Selanjutnya, Sumardhani menuturkan bahwa FISIP belum mendapat laporan terkait tindak kekerasan seksual seperti apa yang dimaksud Permendikbudristek nomor 30 tahun 2021. Meskipun begitu, Sumardhani menjelaskan jika terdapat kekerasan seksual kepada mahasiswa baik laki-laki atau perempuan pasti akan ada penanganan khusus.
“Kalau laporan mengenai tindak kekerasan sesuai Permendikbud Nomor 30 tahun 2021 kalau ga salah ya belum ada kejadian yang menyangkut mahasiswa di FISIP, baik tindak kekerasan kepada wanita khususnya, dan laki-laki. Kalau ada tindak kekerasan kepada mahasiswa baik laki-laki atau perempuan pasti ada penanganan khusus,” ucapnya.

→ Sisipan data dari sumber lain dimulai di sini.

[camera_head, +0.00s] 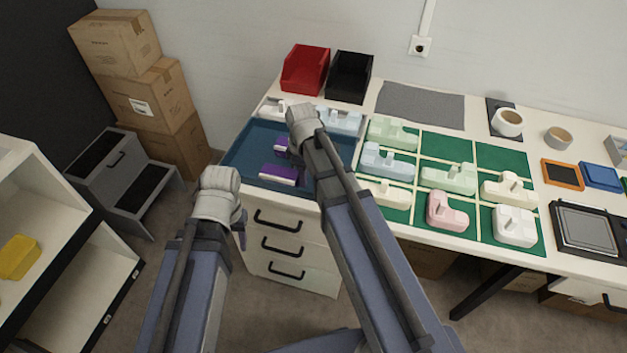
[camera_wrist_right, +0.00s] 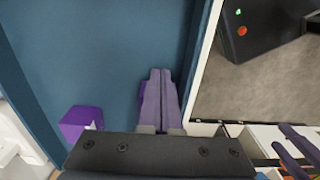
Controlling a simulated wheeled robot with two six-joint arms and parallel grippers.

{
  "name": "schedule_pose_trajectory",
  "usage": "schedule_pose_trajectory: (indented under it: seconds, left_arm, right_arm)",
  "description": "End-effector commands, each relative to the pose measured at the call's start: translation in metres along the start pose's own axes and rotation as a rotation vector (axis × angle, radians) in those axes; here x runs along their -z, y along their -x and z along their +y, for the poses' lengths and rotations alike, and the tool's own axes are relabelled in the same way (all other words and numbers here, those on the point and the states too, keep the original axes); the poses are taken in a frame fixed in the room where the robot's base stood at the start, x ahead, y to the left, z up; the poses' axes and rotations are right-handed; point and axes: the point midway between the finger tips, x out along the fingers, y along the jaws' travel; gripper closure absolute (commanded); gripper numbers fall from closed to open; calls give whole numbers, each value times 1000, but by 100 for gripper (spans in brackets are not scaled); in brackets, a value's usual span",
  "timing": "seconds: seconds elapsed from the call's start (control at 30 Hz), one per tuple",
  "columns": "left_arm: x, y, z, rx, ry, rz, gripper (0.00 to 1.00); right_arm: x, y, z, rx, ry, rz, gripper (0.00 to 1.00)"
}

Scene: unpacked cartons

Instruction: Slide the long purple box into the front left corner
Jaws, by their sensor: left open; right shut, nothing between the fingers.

Meskipun Sumardhani menilai kejadian yang menimpa mahasiswi FISIP itu merupakan perbuatan tidak senonoh dan mencederai moral, yang tidak termasuk kategori kekerasan seksual sesuai dengan apa yang dimaksud pada Permendikbudristek nomor 30 tahun 2021. Namun, Sumardhani tetap telah melakukan penanganan terhadap kasus tersebut.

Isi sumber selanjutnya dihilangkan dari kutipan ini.